Tourist Map of Gobi Desert

Tourist Map of Gobi Desert

Above: Map of Gobi Desert (Mongolia)

Use the tourist map of the Gobi desert above to help you plan your trip.

The photo key below shows you what you will find in each of the numbered locations.

Photo Guide to Gobi Desert Map

Photos of Gobi Desert

Map of Gobi Desert Mini Guide

  1. Sand dunes form a small part of the Gobi; make sure your guide knows they appear on your must-see list. In Khongoryn Els, the dunes rise more than 800 meters. The locals call them the 'singing dunes' because of the sound the wind makes as it sculpts the sand. Spectacular, but go prepared—wind and sand do not usually combine well.
  2. The Trans-Mongolian line branches of the trans-Siberian, connecting Mongolia with Russia and China. A Gobi bound train hoots and chugs its way past my home several times a week. One of the more romantic ways to reach the Gobi!
  3. Two-humped camels come from Mongolia but are an endangered species. Tell your tour guide in advance if you want to ensure a camel ride forms part of your itinerary.
  4. Bayanzag or the "Flaming Cliffs" contain a lot of iron-oxide and turn into an orange shimmer in the evening sun. Have your camera at the ready—it's an area of outstanding natural beauty.

    The dinosaurs loved this area as well. The real-life Indiana Jones battled bandits in Bayanzag as he collected the world's first fossilised dinosaur eggs. Fossils hunters still find fossils lying on the sand.

  5. The Mongolian Death Worm legend has been explored in science-fiction novels and Hollywood movies. Witnesses say it can electrocute people from a distance of some meters.
  6. Khongiin Khiid started life as a Tibetan-Buddhist Monastery. Destroyed by troops in the early twentieth century it now looks like the ruins of a 2000 year old city. Bring a metal detector and you might uncover some of the treasures buried before the troops arrived.
  7. Khamar Monastery, Sainshand—Buddhism has experienced resurgence in recent years as Mongolia has rebuilt and renovated monasteries. You will find the Khamar Monastery at Sainshand.
  8. A Glacier in the Gobi.
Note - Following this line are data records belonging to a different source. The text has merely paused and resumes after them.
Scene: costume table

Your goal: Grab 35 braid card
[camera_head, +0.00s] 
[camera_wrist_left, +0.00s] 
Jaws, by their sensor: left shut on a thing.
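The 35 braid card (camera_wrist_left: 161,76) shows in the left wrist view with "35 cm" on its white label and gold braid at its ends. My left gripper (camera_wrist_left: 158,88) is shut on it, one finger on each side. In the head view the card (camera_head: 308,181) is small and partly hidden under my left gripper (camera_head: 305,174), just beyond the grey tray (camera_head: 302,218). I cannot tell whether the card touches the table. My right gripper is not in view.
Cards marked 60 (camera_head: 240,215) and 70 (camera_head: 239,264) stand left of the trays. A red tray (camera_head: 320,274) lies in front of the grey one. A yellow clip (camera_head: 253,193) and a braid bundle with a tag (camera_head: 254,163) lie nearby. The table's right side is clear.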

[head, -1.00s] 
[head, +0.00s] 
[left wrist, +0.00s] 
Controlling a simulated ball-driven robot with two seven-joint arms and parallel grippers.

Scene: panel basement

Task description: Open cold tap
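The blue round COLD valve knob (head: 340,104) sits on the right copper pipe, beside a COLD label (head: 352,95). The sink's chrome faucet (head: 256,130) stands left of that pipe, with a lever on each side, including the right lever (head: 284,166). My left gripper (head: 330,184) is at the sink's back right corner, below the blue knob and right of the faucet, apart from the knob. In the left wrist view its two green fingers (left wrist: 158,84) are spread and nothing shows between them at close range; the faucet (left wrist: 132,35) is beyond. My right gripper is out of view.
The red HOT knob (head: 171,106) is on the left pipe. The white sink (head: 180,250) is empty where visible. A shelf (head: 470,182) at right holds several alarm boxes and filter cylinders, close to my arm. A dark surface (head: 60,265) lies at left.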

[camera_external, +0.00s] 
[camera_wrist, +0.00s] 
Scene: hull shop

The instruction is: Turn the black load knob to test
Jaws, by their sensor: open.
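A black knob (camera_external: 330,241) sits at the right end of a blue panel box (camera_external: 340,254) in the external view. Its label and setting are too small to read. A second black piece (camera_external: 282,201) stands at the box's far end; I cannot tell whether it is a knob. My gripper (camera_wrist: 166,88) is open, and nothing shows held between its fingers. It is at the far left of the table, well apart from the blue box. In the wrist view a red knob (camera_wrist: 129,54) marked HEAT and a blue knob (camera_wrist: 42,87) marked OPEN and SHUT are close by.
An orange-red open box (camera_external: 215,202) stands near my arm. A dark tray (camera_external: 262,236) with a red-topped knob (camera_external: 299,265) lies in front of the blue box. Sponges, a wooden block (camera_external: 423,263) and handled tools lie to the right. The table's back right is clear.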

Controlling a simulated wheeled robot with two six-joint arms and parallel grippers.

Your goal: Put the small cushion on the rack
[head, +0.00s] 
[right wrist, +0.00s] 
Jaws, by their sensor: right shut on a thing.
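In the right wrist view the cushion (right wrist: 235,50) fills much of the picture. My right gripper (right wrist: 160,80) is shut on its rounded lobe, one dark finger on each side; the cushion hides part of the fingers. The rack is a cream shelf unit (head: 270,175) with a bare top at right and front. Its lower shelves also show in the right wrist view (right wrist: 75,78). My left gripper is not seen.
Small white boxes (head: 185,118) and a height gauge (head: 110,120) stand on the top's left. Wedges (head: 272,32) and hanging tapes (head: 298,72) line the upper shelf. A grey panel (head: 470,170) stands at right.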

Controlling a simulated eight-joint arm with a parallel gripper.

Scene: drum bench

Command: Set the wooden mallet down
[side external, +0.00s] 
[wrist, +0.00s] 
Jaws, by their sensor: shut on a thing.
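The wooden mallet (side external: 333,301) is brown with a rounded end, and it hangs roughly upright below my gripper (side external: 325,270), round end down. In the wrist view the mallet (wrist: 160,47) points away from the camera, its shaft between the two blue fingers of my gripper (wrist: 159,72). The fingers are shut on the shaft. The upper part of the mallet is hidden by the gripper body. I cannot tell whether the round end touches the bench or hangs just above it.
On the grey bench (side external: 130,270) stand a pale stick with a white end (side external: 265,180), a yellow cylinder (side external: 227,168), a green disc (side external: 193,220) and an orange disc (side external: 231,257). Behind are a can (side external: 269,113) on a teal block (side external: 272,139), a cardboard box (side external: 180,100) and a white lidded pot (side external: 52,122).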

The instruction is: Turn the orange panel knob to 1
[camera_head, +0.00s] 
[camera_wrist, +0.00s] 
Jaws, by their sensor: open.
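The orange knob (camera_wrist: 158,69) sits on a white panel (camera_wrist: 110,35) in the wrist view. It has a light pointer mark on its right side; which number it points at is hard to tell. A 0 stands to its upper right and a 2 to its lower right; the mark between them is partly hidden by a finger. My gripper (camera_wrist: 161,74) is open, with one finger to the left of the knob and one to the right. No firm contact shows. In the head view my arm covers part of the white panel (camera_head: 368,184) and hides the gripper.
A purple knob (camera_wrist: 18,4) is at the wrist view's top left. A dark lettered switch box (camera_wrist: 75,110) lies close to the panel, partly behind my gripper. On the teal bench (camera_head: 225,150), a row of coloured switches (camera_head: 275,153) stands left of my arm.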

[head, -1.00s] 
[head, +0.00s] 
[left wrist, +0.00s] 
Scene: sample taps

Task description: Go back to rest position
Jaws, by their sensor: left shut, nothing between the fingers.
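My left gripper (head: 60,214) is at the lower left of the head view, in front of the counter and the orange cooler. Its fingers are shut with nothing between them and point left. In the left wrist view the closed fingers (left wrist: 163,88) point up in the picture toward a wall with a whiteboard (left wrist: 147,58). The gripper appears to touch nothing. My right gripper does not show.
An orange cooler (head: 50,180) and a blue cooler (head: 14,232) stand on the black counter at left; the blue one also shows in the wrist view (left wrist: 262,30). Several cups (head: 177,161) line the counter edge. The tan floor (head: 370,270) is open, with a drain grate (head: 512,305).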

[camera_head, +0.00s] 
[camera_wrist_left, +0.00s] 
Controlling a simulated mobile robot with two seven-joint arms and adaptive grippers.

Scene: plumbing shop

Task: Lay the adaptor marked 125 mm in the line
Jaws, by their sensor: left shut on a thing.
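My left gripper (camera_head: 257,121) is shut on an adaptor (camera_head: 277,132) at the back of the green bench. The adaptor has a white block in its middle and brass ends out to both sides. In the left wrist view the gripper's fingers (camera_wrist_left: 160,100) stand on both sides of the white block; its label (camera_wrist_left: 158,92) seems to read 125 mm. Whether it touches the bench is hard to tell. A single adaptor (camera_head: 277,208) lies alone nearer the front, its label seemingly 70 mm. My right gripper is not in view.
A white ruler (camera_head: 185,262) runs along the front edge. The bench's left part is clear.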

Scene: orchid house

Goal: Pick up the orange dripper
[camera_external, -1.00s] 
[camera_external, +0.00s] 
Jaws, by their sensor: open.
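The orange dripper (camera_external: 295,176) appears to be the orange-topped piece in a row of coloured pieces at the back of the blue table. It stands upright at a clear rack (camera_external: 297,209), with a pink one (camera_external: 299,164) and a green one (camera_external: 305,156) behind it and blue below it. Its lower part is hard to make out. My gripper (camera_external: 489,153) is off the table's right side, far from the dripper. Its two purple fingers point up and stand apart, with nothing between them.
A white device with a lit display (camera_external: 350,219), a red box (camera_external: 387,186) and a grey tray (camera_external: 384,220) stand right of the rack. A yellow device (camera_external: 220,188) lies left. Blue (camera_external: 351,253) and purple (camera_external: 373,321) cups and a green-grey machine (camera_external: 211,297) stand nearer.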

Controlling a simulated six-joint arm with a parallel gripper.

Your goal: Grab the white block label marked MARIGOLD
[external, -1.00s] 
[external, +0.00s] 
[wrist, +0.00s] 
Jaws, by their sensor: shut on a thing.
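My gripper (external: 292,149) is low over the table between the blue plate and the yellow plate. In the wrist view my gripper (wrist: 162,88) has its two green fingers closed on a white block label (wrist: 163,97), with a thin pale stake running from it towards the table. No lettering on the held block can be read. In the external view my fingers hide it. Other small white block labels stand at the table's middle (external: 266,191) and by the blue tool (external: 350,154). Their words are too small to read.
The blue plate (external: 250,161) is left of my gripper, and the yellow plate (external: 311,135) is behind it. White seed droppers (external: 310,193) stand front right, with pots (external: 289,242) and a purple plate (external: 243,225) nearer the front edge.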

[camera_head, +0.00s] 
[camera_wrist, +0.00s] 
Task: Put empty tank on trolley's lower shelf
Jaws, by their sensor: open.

Gobi temperatures drop well below freezing in winter and warm up nicely in the summer. But parts of the Gobi receive little light and remain cool year round. The Yolyn Am is a deep valley which retains a deep field of winter ice year round. Not a glacier, as indicated in many guide books, but an unexpected sight in the hot summer!

    See my Mongolian weather page to discover the best time to visit.

  9. Gobi bears and snow leopards both appear on Mongolian and international endangered lists. The Gobi bear is the only desert bear in the world. The snow leopard only intrudes on the desert's fringes. You are unlikely to see either, unless you take part in a specialized tour.
  10. Gobi desert plants—Plants appear all over the Gobi and in the most unlikely places. Many Gobi desert plants are leafless to prevent loss of water; others have long roots to tap deep water supplies.
  11. Gobi desert roads are rarer than the Gobi bear. If you plan on traveling through the Gobi without a guide, then read my Mongolian road map page first!
  12. Nomads—Nomadic herders live in the Gobi raising goats, camels and horses. Make sure you meet them—with or without a translator.
  13. Ger camps—If you stay at a camp in the Gobi then it will likely be a ger camp. Gers are a nomad's home—made of a wooden lattice and felt, they suit all weather conditions. A good tourist map of Gobi desert will show you exactly where they are.